#### Exercise objective:
Only one span of the listing below is wanted: the lines from the one with "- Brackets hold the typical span" through the one with "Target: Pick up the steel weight", reproduced exactly, both ends kept.

(Robot state and action records)
┌────────

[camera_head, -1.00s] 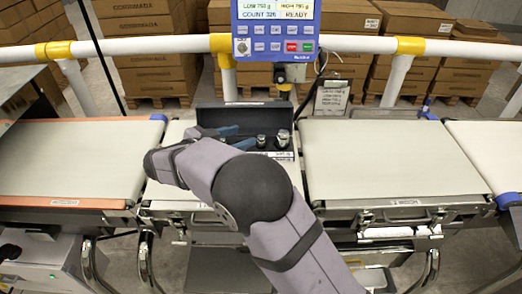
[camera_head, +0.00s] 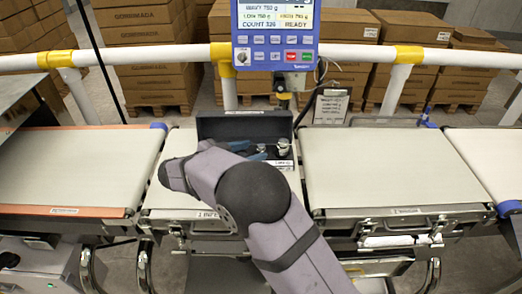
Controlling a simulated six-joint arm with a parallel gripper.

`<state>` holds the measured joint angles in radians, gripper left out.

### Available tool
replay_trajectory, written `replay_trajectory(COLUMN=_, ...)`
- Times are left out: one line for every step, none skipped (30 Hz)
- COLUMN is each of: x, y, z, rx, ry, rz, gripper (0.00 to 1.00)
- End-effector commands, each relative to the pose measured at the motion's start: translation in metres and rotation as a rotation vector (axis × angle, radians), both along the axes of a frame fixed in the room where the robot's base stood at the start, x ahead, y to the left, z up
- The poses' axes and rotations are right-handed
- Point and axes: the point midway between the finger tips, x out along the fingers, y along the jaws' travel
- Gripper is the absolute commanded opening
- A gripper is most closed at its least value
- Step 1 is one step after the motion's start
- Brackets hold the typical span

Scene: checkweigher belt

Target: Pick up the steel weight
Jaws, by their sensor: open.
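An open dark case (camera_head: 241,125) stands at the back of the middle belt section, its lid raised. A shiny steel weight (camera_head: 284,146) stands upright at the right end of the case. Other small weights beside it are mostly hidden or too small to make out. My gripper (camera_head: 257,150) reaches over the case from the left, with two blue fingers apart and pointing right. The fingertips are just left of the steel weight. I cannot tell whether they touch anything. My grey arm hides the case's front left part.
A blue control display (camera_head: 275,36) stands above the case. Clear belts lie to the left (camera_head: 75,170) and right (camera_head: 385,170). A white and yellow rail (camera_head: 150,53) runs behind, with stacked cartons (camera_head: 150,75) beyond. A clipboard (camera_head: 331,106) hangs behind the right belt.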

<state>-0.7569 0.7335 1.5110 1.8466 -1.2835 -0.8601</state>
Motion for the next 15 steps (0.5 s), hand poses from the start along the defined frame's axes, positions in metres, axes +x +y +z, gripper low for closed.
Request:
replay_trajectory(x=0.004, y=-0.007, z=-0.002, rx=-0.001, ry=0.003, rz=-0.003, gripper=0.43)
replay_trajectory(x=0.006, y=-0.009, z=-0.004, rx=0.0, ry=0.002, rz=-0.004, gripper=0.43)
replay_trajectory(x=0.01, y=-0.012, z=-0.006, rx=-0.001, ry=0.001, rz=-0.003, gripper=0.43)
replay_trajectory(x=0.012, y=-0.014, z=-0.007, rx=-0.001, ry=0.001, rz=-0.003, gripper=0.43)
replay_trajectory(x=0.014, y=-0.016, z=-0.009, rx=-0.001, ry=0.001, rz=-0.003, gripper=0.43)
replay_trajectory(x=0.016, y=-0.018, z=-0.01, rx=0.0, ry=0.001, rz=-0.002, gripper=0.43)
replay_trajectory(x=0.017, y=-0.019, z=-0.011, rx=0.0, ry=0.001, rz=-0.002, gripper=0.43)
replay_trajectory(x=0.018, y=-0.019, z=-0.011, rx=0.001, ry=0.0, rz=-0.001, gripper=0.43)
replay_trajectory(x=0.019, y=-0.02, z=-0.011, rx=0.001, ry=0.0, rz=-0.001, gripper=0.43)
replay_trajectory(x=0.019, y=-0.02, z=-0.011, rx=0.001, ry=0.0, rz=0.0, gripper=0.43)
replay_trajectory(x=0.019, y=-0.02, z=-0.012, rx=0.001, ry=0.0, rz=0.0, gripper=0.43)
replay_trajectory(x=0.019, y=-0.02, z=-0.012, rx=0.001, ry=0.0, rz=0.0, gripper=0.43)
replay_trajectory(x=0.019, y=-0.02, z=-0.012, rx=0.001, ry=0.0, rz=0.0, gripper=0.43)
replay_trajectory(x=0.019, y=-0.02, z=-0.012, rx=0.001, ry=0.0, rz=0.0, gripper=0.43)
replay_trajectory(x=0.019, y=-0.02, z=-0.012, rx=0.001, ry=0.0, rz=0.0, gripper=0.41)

└────────
┌────────

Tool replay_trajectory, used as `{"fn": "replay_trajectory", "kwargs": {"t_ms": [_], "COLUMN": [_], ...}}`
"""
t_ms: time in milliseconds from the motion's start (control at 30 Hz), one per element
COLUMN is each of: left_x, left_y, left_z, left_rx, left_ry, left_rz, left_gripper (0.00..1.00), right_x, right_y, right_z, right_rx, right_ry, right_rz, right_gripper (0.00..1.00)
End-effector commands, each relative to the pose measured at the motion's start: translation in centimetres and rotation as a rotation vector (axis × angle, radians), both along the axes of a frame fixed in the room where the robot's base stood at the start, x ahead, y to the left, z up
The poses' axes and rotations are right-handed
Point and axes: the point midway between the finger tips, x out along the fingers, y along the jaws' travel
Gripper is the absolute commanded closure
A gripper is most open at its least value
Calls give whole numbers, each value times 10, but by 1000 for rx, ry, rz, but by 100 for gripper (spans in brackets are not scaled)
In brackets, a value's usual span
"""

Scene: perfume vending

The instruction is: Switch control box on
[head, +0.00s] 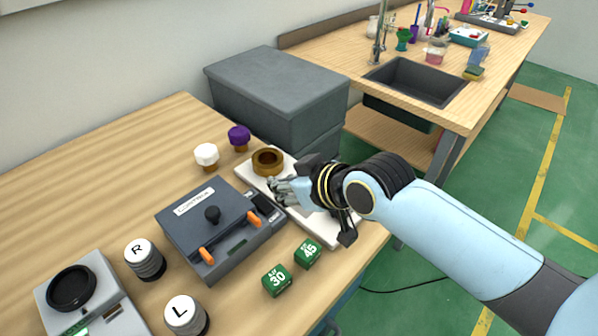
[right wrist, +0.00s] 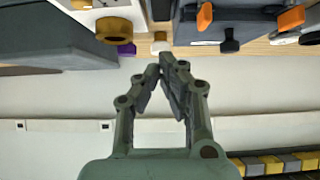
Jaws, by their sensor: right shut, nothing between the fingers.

└────────

#### Result of this task:
- Brackets hold the typical span

Scene: checkweigher belt

Target: Pick up the steel weight

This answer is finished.